- **SUPPLIED RECORDS**:
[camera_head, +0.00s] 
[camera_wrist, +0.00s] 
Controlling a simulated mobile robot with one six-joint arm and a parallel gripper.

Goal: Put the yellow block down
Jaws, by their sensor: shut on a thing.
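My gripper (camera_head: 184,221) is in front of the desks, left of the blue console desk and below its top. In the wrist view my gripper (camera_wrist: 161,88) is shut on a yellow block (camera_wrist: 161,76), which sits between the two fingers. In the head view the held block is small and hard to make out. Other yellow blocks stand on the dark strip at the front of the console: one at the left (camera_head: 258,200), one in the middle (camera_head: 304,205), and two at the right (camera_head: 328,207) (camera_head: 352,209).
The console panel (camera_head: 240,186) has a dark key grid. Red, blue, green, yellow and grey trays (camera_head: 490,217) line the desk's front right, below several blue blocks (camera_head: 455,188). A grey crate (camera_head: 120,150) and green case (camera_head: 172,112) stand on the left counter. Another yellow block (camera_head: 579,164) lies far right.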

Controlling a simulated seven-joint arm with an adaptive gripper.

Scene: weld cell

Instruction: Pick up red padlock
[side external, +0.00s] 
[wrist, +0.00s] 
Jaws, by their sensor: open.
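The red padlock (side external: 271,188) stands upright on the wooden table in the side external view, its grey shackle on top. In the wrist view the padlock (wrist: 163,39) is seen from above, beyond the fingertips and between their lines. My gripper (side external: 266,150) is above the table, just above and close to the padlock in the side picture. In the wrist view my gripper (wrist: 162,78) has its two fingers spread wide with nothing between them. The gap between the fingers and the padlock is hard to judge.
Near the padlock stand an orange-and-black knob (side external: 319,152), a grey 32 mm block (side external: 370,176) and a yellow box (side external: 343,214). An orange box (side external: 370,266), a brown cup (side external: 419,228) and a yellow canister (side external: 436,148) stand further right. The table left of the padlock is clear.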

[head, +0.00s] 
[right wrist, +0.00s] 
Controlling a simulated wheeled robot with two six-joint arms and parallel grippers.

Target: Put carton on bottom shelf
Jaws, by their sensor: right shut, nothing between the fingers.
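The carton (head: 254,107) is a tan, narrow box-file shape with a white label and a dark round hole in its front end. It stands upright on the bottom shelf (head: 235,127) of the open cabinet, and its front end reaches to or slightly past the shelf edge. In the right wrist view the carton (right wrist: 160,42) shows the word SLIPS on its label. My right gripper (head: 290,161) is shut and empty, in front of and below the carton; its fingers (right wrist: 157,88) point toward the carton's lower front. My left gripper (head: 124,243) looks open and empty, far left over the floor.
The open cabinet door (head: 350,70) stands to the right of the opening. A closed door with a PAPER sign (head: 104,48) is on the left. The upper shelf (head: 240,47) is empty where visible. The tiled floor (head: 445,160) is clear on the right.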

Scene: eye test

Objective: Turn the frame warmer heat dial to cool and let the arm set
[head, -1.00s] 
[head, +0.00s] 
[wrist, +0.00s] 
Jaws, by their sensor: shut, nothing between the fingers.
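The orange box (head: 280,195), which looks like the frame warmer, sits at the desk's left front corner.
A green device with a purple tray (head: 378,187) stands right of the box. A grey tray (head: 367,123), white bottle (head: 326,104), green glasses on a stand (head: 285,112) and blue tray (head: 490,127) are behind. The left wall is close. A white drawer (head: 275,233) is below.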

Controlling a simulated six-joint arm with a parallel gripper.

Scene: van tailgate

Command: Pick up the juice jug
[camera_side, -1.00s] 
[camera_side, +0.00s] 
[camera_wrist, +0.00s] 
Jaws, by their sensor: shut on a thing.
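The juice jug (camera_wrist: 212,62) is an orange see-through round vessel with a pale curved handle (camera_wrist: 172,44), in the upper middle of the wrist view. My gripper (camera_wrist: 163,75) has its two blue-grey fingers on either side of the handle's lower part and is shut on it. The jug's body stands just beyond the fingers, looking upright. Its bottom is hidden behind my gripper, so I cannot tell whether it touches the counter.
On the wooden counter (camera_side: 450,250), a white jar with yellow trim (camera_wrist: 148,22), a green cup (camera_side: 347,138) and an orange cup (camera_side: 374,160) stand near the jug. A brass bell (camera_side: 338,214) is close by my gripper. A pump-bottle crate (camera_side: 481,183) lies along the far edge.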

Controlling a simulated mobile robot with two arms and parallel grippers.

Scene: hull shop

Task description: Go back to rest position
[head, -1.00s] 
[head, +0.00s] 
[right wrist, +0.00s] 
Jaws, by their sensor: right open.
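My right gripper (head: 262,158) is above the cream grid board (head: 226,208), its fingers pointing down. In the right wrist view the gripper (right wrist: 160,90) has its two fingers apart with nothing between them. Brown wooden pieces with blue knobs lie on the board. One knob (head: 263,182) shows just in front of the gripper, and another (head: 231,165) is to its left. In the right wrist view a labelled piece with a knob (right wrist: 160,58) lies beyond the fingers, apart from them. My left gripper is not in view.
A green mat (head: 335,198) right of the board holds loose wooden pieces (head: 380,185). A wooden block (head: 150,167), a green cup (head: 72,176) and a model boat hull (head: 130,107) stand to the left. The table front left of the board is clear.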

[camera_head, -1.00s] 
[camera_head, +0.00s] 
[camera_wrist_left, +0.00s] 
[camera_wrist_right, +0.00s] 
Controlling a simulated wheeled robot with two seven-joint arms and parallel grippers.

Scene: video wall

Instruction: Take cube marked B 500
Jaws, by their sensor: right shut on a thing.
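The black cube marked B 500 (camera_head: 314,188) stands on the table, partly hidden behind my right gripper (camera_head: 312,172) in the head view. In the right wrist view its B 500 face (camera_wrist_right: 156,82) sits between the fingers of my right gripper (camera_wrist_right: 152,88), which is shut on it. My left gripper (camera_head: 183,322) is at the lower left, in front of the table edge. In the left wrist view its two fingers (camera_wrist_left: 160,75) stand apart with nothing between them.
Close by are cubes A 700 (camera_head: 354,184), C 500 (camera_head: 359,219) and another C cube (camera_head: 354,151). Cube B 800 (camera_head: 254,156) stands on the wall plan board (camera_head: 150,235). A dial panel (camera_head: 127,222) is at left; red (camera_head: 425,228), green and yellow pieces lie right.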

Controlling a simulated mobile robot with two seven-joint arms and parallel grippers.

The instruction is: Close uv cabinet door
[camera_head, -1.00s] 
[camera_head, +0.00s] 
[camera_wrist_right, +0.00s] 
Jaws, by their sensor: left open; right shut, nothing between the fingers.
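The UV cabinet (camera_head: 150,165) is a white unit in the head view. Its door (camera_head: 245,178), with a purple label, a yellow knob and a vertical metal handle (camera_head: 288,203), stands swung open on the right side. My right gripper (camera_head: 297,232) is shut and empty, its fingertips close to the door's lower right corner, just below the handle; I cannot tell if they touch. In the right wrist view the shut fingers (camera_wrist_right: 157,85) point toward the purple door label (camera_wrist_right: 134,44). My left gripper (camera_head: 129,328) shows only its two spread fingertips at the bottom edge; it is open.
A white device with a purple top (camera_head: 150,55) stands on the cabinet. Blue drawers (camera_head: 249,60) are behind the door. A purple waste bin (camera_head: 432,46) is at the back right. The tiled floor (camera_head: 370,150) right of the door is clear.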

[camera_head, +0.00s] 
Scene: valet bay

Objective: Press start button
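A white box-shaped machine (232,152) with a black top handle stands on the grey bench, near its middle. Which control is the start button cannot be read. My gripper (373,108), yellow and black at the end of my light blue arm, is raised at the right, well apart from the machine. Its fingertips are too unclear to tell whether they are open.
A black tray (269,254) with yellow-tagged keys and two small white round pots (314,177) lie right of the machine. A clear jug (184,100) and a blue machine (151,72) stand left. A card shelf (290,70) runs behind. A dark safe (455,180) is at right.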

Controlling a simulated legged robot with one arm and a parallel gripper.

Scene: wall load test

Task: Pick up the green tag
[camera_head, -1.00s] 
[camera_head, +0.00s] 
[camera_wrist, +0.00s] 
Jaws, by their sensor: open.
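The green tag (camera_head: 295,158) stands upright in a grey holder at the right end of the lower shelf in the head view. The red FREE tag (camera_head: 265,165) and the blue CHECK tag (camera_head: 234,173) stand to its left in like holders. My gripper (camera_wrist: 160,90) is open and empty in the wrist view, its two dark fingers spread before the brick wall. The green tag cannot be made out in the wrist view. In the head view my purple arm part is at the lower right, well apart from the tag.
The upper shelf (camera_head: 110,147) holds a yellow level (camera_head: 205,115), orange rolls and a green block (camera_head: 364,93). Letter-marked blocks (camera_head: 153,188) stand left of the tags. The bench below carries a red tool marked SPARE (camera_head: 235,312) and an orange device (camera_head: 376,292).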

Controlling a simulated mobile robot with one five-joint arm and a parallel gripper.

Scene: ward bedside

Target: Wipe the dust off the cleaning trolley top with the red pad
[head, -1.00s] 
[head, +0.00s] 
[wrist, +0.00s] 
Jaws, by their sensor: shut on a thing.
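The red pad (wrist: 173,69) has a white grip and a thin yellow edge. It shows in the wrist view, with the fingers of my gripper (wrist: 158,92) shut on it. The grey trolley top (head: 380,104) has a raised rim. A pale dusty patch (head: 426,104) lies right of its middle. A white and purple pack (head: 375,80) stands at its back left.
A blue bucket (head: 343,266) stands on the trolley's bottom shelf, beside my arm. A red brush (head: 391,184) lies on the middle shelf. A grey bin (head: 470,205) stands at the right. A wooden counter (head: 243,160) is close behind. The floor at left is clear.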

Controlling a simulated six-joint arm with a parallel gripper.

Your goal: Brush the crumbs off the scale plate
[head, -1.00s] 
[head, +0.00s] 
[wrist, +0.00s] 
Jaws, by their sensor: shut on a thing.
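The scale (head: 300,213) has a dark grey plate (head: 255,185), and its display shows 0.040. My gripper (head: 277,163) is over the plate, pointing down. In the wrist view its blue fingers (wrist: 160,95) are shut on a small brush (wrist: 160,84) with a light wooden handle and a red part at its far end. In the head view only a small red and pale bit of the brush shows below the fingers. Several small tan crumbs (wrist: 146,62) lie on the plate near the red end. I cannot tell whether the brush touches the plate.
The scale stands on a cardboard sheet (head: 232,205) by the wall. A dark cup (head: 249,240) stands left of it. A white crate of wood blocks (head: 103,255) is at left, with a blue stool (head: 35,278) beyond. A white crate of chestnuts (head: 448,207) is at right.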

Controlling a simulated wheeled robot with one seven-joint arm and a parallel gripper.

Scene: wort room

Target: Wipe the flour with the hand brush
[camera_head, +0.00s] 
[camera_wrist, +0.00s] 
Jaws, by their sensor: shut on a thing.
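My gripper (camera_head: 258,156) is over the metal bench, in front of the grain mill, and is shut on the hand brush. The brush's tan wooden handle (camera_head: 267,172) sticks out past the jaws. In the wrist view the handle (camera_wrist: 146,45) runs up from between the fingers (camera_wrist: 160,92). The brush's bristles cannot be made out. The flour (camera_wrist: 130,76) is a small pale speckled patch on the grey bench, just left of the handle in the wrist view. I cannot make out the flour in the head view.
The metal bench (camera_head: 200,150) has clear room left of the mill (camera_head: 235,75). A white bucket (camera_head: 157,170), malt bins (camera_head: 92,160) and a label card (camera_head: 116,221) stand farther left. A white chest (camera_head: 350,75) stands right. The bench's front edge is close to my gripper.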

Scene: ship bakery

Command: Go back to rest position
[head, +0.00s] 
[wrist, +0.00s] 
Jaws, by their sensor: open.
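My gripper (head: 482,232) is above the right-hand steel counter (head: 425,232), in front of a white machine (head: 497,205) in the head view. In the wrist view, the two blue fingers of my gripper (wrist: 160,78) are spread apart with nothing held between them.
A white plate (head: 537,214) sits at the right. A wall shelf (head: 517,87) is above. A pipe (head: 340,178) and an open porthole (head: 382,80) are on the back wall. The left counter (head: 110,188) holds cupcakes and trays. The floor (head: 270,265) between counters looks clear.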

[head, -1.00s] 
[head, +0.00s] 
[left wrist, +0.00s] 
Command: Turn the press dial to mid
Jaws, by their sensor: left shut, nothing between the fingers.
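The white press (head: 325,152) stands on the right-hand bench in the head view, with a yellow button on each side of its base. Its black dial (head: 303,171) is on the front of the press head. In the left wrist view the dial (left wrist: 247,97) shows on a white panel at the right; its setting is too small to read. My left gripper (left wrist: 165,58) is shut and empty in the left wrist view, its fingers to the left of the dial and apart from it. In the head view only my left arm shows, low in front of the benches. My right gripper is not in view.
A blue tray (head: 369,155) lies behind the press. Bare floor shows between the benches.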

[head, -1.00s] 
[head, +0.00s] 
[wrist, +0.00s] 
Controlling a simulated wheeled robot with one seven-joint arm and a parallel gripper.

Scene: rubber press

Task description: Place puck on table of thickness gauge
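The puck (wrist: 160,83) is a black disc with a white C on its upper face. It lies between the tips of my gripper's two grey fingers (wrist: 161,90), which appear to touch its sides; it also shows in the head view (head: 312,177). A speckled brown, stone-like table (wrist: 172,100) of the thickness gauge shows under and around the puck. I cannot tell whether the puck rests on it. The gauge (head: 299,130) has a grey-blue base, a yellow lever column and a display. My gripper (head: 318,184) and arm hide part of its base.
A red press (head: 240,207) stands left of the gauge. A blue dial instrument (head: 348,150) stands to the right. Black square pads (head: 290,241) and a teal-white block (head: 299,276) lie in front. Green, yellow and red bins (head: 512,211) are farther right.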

- **REQUIREMENT**: Read the lines above. Gather those in which the string "simulated" is found.

- **RESULT OF THE TASK**:
Controlling a simulated mobile robot with one six-joint arm and a parallel gripper.
Controlling a simulated seven-joint arm with an adaptive gripper.
Controlling a simulated wheeled robot with two six-joint arms and parallel grippers.
Controlling a simulated six-joint arm with a parallel gripper.
Controlling a simulated mobile robot with two arms and parallel grippers.
Controlling a simulated wheeled robot with two seven-joint arms and parallel grippers.
Controlling a simulated mobile robot with two seven-joint arms and parallel grippers.
Controlling a simulated legged robot with one arm and a parallel gripper.
Controlling a simulated mobile robot with one five-joint arm and a parallel gripper.
Controlling a simulated six-joint arm with a parallel gripper.
Controlling a simulated wheeled robot with one seven-joint arm and a parallel gripper.
Controlling a simulated wheeled robot with one seven-joint arm and a parallel gripper.

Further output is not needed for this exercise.